▶ **DATASET RECORDS**
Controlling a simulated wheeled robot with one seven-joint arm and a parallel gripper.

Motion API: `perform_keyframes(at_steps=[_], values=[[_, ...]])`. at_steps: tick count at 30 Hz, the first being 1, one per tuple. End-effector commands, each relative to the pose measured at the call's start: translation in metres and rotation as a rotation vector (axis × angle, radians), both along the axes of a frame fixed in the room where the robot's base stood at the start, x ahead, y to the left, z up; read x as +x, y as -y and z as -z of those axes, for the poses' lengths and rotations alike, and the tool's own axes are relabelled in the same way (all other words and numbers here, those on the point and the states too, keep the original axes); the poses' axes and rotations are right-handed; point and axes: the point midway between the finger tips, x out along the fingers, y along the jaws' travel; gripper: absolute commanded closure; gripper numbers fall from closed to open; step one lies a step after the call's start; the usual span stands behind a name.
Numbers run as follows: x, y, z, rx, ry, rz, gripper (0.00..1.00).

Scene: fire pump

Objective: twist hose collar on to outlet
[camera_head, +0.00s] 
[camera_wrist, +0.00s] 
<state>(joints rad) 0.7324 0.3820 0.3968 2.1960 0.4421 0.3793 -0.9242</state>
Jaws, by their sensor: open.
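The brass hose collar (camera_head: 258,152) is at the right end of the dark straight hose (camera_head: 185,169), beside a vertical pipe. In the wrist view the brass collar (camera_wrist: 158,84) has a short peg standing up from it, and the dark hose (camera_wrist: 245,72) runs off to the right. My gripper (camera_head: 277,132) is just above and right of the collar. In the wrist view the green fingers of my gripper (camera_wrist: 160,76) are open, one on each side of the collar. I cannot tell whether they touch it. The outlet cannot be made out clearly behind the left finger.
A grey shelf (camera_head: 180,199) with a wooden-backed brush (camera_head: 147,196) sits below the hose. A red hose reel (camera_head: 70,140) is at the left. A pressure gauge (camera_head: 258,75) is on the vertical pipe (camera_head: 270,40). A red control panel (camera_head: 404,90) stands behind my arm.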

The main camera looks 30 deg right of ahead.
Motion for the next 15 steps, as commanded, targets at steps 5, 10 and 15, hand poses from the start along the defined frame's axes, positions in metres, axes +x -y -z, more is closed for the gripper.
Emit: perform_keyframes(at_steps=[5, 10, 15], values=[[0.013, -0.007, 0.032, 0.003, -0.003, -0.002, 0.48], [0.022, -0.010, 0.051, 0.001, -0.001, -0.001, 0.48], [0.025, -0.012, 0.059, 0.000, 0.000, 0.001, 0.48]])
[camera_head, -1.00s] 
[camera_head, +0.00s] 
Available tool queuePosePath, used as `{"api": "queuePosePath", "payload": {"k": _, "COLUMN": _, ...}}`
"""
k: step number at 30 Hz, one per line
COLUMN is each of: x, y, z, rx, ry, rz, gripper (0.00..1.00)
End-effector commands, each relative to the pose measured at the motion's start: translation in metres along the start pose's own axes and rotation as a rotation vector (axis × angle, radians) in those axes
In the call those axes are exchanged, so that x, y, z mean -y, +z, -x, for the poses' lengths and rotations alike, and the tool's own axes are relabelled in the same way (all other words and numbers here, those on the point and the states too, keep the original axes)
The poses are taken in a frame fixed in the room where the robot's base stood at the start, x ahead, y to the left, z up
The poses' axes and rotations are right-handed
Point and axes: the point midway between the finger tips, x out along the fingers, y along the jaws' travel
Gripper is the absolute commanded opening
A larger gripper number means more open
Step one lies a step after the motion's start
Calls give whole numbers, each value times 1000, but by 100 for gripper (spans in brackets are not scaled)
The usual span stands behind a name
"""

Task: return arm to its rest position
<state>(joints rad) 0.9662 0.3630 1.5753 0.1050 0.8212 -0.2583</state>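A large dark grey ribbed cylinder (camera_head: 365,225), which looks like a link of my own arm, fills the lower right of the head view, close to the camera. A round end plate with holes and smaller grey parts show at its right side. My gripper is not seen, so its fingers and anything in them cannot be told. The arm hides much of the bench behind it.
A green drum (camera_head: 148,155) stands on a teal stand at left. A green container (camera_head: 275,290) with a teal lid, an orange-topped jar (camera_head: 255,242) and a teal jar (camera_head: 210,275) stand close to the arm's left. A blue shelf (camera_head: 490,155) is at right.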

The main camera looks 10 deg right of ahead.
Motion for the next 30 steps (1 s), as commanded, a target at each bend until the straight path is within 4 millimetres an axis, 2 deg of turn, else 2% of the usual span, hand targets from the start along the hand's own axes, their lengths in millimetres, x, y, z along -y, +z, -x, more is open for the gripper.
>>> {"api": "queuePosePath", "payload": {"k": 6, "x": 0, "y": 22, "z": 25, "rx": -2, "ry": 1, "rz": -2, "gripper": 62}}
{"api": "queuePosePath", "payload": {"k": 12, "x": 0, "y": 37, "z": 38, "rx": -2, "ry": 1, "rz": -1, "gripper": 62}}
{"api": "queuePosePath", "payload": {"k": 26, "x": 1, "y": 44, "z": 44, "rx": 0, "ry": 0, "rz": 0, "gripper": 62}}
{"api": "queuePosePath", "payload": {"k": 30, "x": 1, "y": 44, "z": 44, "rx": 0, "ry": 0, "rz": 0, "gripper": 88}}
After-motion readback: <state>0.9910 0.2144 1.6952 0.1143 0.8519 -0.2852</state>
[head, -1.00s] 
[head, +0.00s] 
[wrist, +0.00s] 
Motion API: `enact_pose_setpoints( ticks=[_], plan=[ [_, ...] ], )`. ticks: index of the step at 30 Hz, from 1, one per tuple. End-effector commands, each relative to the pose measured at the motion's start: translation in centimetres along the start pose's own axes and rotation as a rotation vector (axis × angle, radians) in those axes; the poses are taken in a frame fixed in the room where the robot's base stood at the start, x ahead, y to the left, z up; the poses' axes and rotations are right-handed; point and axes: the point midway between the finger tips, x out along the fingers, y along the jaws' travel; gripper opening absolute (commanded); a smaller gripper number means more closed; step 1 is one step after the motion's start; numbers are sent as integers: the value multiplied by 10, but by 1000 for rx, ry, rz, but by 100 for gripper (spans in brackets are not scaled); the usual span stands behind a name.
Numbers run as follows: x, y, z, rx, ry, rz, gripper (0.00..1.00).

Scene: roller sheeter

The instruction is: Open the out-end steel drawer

▶ **AIM OF THE EXERCISE**
Look through the material above and print exactly the lines from the one containing "In the call" to the one containing "Task: return arm to its rest position", both included, and nothing more.

▶ **RESPONSE TO THIS EXERCISE**
In the call those axes are exchanged, so that x, y, z mean -y, +z, -x, for the poses' lengths and rotations alike, and the tool's own axes are relabelled in the same way (all other words and numbers here, those on the point and the states too, keep the original axes)
The poses are taken in a frame fixed in the room where the robot's base stood at the start, x ahead, y to the left, z up
The poses' axes and rotations are right-handed
Point and axes: the point midway between the finger tips, x out along the fingers, y along the jaws' travel
Gripper is the absolute commanded opening
A larger gripper number means more open
Step one lies a step after the motion's start
Calls give whole numbers, each value times 1000, but by 100 for gripper (spans in brackets are not scaled)
The usual span stands behind a name
"""

Task: return arm to its rest position

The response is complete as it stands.